Sharif menjelaskan, saat ini KKP telah memfasiliatsi pembangunan 291 unit SPDN di seluruh Indonesia. Untuk tahun anggaran 2012–2013 yang lalu telah merampungkan pembangunan 48 unit SPDN guna meningkatkan ketersediaan bahan bakar minyak bersubsidi bagi nelayan. Jumlah ini masih relatif kecil jika dibanding luas laut Indonesia. Minimal Indonesia memiliki 808 unit SPDN sesuai dengan jumlah pelabuhan perikanan yang tersebar di kawasan pesisir dan pulau-pulau kecil di Tanah Air. “Jumlah SPDN memang harus terus ditambah. Pasalnya, tanpa ketersediaan SPDN, nelayan kecil terpaksa membeli solar dengan harga 30% lebih mahal, bahkan hingga 300% lebih mahal dari harga BBM bersubsidi,” tandasnya.

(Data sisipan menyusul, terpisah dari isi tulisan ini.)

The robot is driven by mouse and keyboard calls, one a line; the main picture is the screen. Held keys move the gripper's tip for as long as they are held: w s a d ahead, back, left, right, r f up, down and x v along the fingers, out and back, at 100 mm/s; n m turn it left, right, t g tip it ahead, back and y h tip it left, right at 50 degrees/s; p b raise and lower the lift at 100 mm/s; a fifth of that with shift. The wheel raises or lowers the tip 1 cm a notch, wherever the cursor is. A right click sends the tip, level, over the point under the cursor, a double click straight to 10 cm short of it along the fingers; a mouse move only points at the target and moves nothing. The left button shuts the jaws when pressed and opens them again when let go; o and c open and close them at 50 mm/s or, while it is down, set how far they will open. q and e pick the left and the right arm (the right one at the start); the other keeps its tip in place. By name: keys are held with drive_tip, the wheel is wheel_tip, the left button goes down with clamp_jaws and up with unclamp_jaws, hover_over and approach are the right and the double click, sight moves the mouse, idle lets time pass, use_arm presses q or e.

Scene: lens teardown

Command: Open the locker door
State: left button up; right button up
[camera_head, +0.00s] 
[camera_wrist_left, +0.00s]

Menurut Sharif, melihat berbagai persoalan yang dihadapi nelayan, pemerintah melalui KKP telah dan terus melakukan beragam upaya, baik yang bersifat reguler maupun terobosan. Berbagai program dan kegiatan untuk memberdayakan nelayan terus dilakukan. Diantaranya, program Peningkatan Kehidupan Nelayan (PKN), Pengembangan Usaha Mina Perdesaan (PUMP), Sertifikasi Hak Atas Tanah Nelayan (SeHAT Nelayan) serta Pengembangan diversifikasi usaha dan kemitraan. “Program lain seperti fasilitasi peningkatan akses permodalan nelayan; agar dapat mengakses permodalan dari lembaga keuangan, fasilitasi asuransi nelayan serta penguatan kelembagaan usaha nelayan seperti KUB dan Koperasi Perikanan, juga telah dilaksanakan,” jelasnya.

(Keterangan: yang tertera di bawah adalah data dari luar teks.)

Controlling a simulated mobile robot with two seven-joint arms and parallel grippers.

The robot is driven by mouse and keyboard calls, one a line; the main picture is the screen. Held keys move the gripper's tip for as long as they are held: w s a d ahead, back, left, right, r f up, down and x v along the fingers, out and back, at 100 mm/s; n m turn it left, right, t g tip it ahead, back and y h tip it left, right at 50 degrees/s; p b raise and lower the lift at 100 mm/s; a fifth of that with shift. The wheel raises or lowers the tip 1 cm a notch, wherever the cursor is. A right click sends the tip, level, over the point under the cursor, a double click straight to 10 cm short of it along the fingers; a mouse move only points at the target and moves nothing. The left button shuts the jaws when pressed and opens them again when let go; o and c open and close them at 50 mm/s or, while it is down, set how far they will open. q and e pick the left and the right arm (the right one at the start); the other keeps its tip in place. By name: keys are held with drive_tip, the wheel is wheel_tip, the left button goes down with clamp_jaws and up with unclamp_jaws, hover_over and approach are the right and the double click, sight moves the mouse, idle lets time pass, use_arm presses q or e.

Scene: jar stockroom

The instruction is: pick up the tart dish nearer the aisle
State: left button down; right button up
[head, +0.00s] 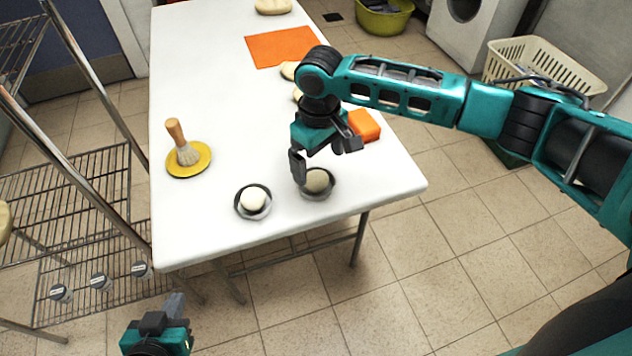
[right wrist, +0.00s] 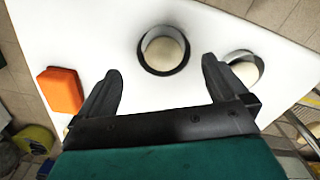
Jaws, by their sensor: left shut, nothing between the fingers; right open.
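Two dark tart dishes, each with a pale dough ball, stand on the white table near its front edge. The left dish (head: 253,217) has a whiter ball (head: 253,199). The right dish (head: 320,197) holds a duller ball (head: 317,180) and is partly under my right gripper (head: 322,158). That gripper is open and empty. In the right wrist view this dish (right wrist: 184,64) lies beyond and between the fingertips (right wrist: 161,70), and the other dish (right wrist: 231,57) is partly hidden by the right finger. My left gripper (head: 174,306) is shut and empty, low in front of the table.
A brush (head: 175,133) stands on a yellow plate (head: 203,165) at the table's left. An orange block (head: 364,125), an orange mat (head: 280,46) and dough pieces lie farther back. A wire shelf (head: 70,205) with several small jars stands left. Floor is clear at the front right.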

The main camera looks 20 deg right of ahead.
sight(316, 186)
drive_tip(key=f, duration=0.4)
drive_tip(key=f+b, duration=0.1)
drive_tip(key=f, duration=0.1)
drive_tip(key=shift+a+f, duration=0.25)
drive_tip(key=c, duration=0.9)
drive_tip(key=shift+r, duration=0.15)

KKP, tandas Sharif, juga telah melaksanakan bantuan kapal perikanan, sarana penangkapan ikan, dan sarana penanganan ikan di atas kapal, termasuk di dalamnya pengadaan Kapal INKA MINA dengan ukuran 30 GT. Khusus mengenai pengadaan Kapal INKA MINA, program ini merupakan implementasi dari kepedulian Presiden agar nelayan kita dapat meningkatkan daya saing dan skala usahanya serta mampu memanfaatkan sumber daya ikan hingga ZEEI, bahkan laut lepas. Pada gilirannya, dengan bantuan kapal ini, nelayan diharapkan dapat meningkatkan pendapatan dan kesejahteraannya. Dalam perencanaan dan pembangunannya harus mematuhi seluruh peraturan perundang-undangan yang berlaku. Sedangkan dalam operasionalisasi dan pemeliharaannya, harus dipastikan bahwa kapal INKA MINA ini dapat beroperasi dengan baik dan berkelanjutan. “Tentunya hal ini tidak hanya menjadi tanggung jawab nelayan penerima yang tergabung dalam KUB (Kelompok Usaha Bersama) tetapi juga membutuhkan peran dari pihak terkait, termasuk dari Dinas Kelautan dan Perikanan setempat dan juga HNSI.” katanya.
Mitra Strategis
Sharif menandaskan, keberadaan Himpunan Nelayan Seluruh Indonesia (HNSI) sebagai wadah nelayan Indonesia dapat turut serta memecahkan berbagai permasalahan yang dihadapi nelayan. HNSI dapat mendorong terciptanya transformasi, baik di bidang sosial, ekonomi dan budaya agar nelayan lebih maju, mandiri dan mampu mencapai kesejahteraan yang berkelanjutan. HNSI dapat memfasilitasi penguatan peran nelayan untuk berpartisipasi dalam proses-proses pembangunan. “Posisi ini menempatkan peran kelembagaan HNSI sebagai mitra strategis pemerintah,” tegasnya.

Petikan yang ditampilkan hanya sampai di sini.